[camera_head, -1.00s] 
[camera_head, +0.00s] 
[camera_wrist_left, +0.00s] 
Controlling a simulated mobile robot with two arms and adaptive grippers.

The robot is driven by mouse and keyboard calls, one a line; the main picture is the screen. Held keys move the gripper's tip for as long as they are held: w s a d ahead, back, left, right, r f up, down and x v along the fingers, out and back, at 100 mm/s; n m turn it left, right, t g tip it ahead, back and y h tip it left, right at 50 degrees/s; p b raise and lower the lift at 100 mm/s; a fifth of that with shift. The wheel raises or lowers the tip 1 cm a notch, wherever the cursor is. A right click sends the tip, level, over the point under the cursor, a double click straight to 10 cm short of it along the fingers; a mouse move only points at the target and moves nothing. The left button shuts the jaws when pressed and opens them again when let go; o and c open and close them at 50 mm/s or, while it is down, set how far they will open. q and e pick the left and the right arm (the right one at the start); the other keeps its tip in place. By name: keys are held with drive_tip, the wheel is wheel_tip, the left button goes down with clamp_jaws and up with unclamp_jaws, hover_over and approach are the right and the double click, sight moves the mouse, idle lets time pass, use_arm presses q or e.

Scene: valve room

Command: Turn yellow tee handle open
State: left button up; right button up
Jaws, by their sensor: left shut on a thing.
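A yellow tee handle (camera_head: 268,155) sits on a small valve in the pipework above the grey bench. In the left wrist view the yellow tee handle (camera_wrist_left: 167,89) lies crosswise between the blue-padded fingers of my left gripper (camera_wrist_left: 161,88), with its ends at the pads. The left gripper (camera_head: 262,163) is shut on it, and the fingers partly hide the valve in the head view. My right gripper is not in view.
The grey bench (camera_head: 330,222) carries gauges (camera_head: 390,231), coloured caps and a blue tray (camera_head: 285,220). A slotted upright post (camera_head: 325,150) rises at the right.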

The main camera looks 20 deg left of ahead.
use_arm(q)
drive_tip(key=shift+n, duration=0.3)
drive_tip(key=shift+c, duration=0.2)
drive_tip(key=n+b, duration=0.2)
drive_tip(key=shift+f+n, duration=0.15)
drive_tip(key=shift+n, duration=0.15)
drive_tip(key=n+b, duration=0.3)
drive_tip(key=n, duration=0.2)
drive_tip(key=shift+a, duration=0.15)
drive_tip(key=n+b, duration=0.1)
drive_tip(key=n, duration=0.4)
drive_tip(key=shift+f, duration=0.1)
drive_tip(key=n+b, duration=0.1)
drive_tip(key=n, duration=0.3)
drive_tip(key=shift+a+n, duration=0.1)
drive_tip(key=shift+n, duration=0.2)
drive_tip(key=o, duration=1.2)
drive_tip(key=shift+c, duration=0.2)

Set exercise>
Starting with the line that contains "Scene: valve room", repeat each line through the last one exactly as it appears. Include both ends and nothing more.

Task output>
Scene: valve room

Command: Turn yellow tee handle open
State: left button up; right button up
Jaws, by their sensor: left shut on a thing.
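A yellow tee handle (camera_head: 268,155) sits on a small valve in the pipework above the grey bench. In the left wrist view the yellow tee handle (camera_wrist_left: 167,89) lies crosswise between the blue-padded fingers of my left gripper (camera_wrist_left: 161,88), with its ends at the pads. The left gripper (camera_head: 262,163) is shut on it, and the fingers partly hide the valve in the head view. My right gripper is not in view.
The grey bench (camera_head: 330,222) carries gauges (camera_head: 390,231), coloured caps and a blue tray (camera_head: 285,220). A slotted upright post (camera_head: 325,150) rises at the right.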

The main camera looks 20 deg left of ahead.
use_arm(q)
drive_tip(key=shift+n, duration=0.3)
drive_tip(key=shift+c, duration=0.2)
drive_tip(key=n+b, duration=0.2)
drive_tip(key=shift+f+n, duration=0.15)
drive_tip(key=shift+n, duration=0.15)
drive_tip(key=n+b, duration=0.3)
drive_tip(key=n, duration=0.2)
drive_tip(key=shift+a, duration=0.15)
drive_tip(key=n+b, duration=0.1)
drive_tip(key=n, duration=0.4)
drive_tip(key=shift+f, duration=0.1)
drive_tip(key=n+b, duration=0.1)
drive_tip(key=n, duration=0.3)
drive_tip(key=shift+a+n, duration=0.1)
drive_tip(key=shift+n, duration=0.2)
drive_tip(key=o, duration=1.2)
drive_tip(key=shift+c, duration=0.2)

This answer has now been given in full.